Ever wonder what those terms mean?

Support - Over time, a stock tends to become attractive to investors at specific prices. When a stock starts to decline to one of these prices, investors tend to come in and purchase the stock, thereby halting its decline. When more buyers come in and outnumber the sellers, the price of the stock tends to go up. This point at which the buyers start to come in and the sellers are becoming outnumbered is called "support."

Resistance - When stocks go up, they tend to reach a point where investors think they are overvalued and sellers of the stock outnumber buyers. This causes the price of the stock to stop dead in its tracks. It can't go higher because there are no buyers. This point is called resistance.

Head and Shoulders - The pattern is typically characterized by one intermediate top (left shoulder), followed by a second top higher than the previous top (head), and a third rally which fails to exceed the head (right shoulder). The neckline is drawn connecting the reaction lows (support). The pattern is completed when prices break below the neckline and the sell signal is given.

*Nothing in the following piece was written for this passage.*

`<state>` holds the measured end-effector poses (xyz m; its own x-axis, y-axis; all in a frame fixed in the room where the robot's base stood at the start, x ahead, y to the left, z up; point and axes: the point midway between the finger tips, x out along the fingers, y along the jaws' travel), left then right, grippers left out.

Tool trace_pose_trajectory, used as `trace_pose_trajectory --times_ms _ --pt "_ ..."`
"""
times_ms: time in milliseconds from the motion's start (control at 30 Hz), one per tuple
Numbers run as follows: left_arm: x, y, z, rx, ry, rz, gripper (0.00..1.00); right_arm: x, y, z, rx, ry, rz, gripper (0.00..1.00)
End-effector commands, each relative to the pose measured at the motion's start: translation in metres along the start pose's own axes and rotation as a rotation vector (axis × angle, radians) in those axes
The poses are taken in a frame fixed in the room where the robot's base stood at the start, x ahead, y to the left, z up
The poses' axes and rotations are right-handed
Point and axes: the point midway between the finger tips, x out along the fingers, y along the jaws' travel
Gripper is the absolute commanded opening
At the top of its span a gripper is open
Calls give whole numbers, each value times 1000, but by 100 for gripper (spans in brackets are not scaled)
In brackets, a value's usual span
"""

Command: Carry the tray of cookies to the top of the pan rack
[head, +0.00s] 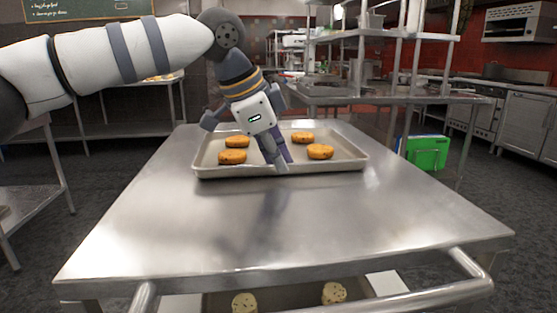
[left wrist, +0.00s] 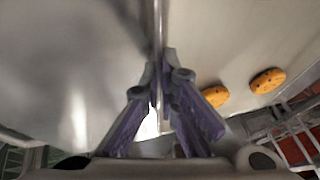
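The shallow metal tray (head: 345,163) lies flat at the far part of a steel-topped unit (head: 290,215), with several round golden cookies (head: 320,152) on it. Two cookies show in the left wrist view (left wrist: 267,80). My left gripper (head: 282,166) reaches down over the tray's near rim. In the left wrist view its fingertips (left wrist: 160,72) close in on the rim from both sides, shut on it. My left arm hides part of the tray's middle. My right gripper is in neither view. I cannot tell whether the steel-topped unit is the pan rack.
The unit has a tubular handle (head: 455,290) at its near edge and pale, speckled rounds (head: 334,292) on a level below. Its top is bare in front of the tray. Steel shelving (head: 375,90) stands behind; a green box (head: 427,152) is at right.

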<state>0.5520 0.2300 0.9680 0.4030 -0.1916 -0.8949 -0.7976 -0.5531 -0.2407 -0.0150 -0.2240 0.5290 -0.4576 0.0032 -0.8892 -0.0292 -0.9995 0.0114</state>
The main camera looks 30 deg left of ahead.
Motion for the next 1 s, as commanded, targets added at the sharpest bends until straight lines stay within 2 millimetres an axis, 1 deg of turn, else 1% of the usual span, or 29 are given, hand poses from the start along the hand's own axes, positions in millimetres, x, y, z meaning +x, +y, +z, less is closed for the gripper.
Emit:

Reverse Head and Shoulders - This is the same pattern as a head and shoulders excepted it's turned upside down and indicates a trend change from down to up. A buy signal is given when prices carry up through the neckline.

Double Top - This is formed when a stock advances to a certain price level only to retreat from that level, and then rally again back to that level. The up moves are accompanied by high volume and the recession from the top comes on receding volume.